▸ Information supplied
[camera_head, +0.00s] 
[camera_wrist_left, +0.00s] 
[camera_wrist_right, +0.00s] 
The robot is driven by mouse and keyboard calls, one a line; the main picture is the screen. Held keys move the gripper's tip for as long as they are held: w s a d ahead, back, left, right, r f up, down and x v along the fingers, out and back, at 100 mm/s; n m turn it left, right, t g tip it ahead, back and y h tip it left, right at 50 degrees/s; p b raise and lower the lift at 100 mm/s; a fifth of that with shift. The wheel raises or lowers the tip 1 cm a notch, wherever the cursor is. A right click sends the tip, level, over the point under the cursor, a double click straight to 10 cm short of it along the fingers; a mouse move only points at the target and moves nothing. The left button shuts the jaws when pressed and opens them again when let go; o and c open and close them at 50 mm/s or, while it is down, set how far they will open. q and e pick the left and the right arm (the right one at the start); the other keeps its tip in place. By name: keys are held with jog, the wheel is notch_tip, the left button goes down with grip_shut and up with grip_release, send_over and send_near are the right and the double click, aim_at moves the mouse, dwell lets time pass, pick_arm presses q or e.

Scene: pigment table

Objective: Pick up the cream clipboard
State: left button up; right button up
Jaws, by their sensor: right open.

▸ What is required
Using the listing, say how many lines include the word "button", and add nothing else.

▸ Reply to the exercise
2